Jamie:  That's a hard one, but I think that doing a public project for our local library was pretty significant for me personally.
Leslie:  For me it was the happy collision of dyeing, printing, digital photography transferred onto cloth, and quilt making.  It brings all that I love together in one medium.  What could be better?  I get to do what I love every day and I couldn’t be more thankful.

What artists inspire you?
Jamie:  Just to name a few - Kandinsky for his abstract work, Monet, for just the beauty of his gardens, Mary Cassatt, of mothers and children, Van Gogh for his starry starry night. Oh my.
Leslie:  The list is long.  I admire Mary Cassatt and Georgia O’Keefe:  true pioneers in their era.  Henri Matisse found a way to continue expressing himself as an artist despite his physical limitations and impaired vision.  I love Robert Rauschenberg and Gerhard Richter.  The list is much longer than this!

Do you take a lunch break or work straight through a project?
Jamie:  I always take a lunch break, and sometimes coffee is involved.  A great time to just lay on my polka dot couch and read or close my eyes for a bit, or even take a nap.
Leslie: I try to “come up for air” periodically because my body demands that I move around and stretch.  So taking breaks is important.  If I don’t do it when I’m printing or quilting I pay for it later! 

Where would you like to go from here?  The Dinner at Eight has so many possibilities.  It is intriguing to think of what the next step will be. 
Jamie:  We are going to keep going, raising the bar each year with outstanding work, and finding new artists to add to the invitational list. If you are interested in having the opportunity to jury your work into one of our exhibits, you will need to send us an email with your website and/or blog url, so we can look at your work. This does not guarantee you a seat at the table.
Leslie:  The Dinner at Eight project has so many possibilities.  It is intriguing to think of what the next step will be. I hope we continue for a long time to come as it continues to excite us and we seem to have plenty of artists who feel the same way.  Let’s see what happens, shall we?

Eventually what would you like to leave behind as your legacy? 
Jamie:  That I did it well, with grace, joy and was easy to work with. I hope that whoever owns my artwork that those pieces still give them joy, and every child that visits the library in Orange is delighted with the three quilts that are on the wall.
Leslie: If I can leave behind a body of work that has challenged me and given me joy, and it happens to do the same for people who view it….that is enough.

How much time to each of you daily spend creating art? 
Jamie:  I lump it in altogether with writing articles, blogging, working in my studio, quilting, curating, drawing - a full time job Monday through Friday.
Leslie: When I’m not traveling I’m in my studio 6-8 hours a day, and sometimes more if I’m pushing a project toward a deadline!
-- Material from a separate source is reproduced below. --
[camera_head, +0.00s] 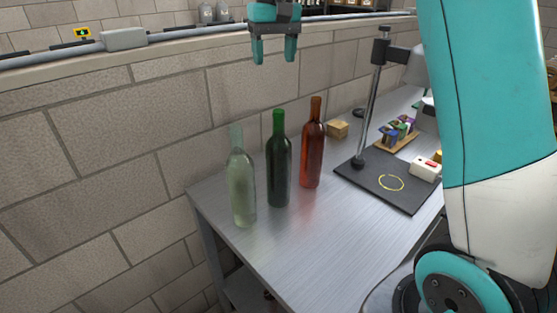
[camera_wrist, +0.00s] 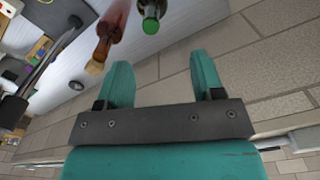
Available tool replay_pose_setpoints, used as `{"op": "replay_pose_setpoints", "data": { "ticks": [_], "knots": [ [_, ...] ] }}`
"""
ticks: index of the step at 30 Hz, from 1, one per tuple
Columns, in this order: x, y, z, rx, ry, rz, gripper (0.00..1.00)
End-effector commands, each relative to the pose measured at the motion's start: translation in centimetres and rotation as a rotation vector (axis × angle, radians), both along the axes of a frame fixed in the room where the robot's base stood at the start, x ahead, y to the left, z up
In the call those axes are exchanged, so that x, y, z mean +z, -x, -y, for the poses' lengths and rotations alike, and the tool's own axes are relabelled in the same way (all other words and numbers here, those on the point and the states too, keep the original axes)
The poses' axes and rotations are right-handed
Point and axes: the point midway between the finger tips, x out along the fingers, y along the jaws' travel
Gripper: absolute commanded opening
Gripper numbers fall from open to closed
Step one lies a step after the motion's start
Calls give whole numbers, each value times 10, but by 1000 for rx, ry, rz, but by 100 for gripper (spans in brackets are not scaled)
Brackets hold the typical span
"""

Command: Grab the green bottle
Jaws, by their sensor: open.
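The green bottle (camera_head: 278,165) stands upright on the metal table between a clear bottle (camera_head: 242,185) on its left and a brown bottle (camera_head: 312,148) on its right. In the wrist view the green bottle (camera_wrist: 151,16) shows by its cap at the top, beyond the fingertips, with the brown bottle (camera_wrist: 108,32) to its left. My gripper (camera_head: 275,60) is open and empty, raised above the bottles in the head view. In the wrist view my gripper (camera_wrist: 162,72) has both fingers spread with nothing between them.
The metal table (camera_head: 290,255) has free room in front of the bottles. A black stand (camera_head: 375,185) with a pole is to the right. Small coloured packets (camera_head: 397,132), a white box (camera_head: 425,170) and a wooden block (camera_head: 338,129) also sit there. A block wall (camera_head: 120,150) runs behind.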

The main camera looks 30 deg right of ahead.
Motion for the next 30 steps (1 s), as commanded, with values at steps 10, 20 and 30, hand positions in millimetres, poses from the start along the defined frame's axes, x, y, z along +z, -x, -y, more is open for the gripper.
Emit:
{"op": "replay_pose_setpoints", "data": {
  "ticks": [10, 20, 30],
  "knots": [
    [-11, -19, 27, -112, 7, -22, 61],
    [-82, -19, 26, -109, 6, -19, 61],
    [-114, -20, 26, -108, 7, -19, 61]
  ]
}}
When traveling, do you take photos strictly for inspiration and if so, and do you use and reference many of these photos?
  I think it really depends on what the subject is.  I use my iPhone most of the time. there are many things I find inspiration in, but I don't take any pictures of them.  I think after going through my parents 36 slide carousels changed me about picture taking. I take less.  However, I do have an obsession with Instagram and post all kinds of photos on it daily.
Leslie:  I am ALWAYS taking photos!  I really love to look at stuff and think about it later when I review the photos.  Often, I use photos as a basis for making paintings, drawings for thermofax screens, or digital transfers that become embedded in my quilts.
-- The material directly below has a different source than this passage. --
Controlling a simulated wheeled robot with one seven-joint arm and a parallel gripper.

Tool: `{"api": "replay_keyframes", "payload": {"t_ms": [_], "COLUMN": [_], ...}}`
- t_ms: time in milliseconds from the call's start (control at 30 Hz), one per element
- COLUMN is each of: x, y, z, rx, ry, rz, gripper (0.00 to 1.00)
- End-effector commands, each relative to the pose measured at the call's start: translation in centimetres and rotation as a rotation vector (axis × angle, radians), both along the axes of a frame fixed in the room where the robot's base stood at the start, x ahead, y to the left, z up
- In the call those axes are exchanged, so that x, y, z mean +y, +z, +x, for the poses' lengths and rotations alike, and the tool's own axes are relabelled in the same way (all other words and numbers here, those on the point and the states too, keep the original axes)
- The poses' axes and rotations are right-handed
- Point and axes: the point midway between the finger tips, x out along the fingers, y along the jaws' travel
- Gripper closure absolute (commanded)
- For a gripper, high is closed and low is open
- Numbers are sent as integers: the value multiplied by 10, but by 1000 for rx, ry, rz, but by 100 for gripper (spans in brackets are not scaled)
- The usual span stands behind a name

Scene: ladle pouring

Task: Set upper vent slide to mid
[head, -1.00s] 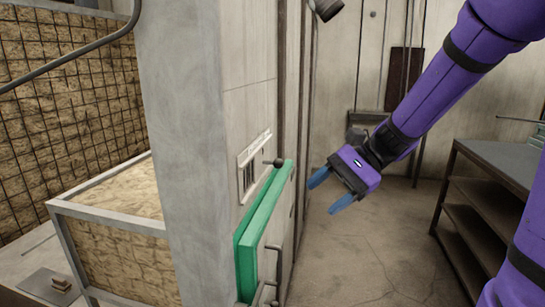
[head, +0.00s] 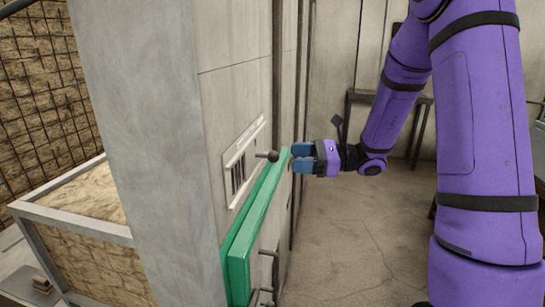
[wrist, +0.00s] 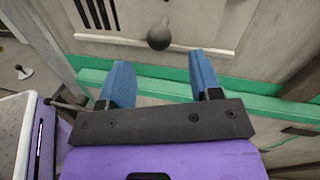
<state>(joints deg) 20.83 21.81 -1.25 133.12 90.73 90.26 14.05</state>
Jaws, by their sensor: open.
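The upper vent slide is a pale framed plate with dark slots (head: 238,177) on the wall face, above a green panel (head: 250,235). A dark round knob (head: 273,156) sticks out from it on a short stem. In the wrist view the knob (wrist: 160,36) is just beyond my fingertips, centred between them, with dark slots (wrist: 97,14) to its upper left. My gripper (head: 290,157) is open and empty, its blue fingers pointing left at the knob. In the wrist view my gripper (wrist: 160,75) shows a clear gap, and the knob appears apart from both fingers.
The green panel's top edge (wrist: 265,108) lies just below my fingers. A dark handle (head: 270,262) sticks out lower on the panel. A metal-framed bin (head: 75,222) stands at left, beyond the wall's corner. The floor (head: 350,245) right of the panel is clear.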

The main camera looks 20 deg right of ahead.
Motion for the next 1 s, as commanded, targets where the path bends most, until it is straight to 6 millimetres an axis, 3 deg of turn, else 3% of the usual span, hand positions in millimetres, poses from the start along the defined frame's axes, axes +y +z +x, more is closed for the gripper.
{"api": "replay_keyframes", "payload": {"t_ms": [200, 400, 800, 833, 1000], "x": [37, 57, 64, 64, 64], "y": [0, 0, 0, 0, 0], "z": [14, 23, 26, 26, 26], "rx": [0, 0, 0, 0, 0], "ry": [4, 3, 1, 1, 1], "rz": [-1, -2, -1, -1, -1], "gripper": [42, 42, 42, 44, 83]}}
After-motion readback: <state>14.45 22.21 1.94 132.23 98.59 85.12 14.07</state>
What other creative interests do you have besides art quilting? 
Jamie:  making my own fabric with stencils, designing stencils, drawing and just self published a coloring book this summer!  I love to garden, and cook and read books. My husband and I love to entertain, so we do that on the weekends.
Leslie: I love to cook and consider it another art form.  I love to garden and find a great deal of inspiration in it for my art.  I am an avid reader and birdwatcher.  I love reading cookbooks like some people read novels.  And  am a painter.

Do you treat your art quilting like a job and try to spend certain amounts of time "on the clock"? 
Jamie:  It's a job to me, but I love what I do, so it doesn't seem like a job.
Leslie: I think it is a level of obsession.  I guess one could view it as a job because I certainly spend a lot of time at it.  It sure doesn’t feel like work most of the time unless I hit a creative “block”.

How did you come up with the 40x40 size? 
Jamie:  Funny you should ask.  Last year at Quilt Festival in Houston, Leslie and I went around to all of the exhibits looking for the perfect size.  Yvonne Porcella was having an exhibition of her work, and we noticed that several of her pieces were 40x40 and how great they looked on the pipe and drape.  Stunning.
Leslie:  We shift gears every 3 years and it was time to do something different!  We tossed several other sizes around but we wanted it to be square and we decided to go bigger!

How do you stay organized with all the many responsibilities you're juggling? 
Jamie:  Daily 'to do' lists, reminders on my iPhone, a white board in my studio and a huge calendar.  I need to see what I have coming up and I like to be able to cross things off the big list.
Leslie: I have had to adjust my system of organization pretty significantly in the past 2 years because my previous system was no longer effective.  I added a big whiteboard in my studio and I constantly shift things around on it so the priority items are on top.  Other ideas and tasks get written on the lower portion.  Being able to see it all the time is very helpful.  My studio is getting remodeled and I’ll have a gigantic chalkboard wall!

1 comment:

  1. I loved reading about the two of you and the way Dinner at 8 works. I would like to be able to quilt well enough to be asked to join the group one day.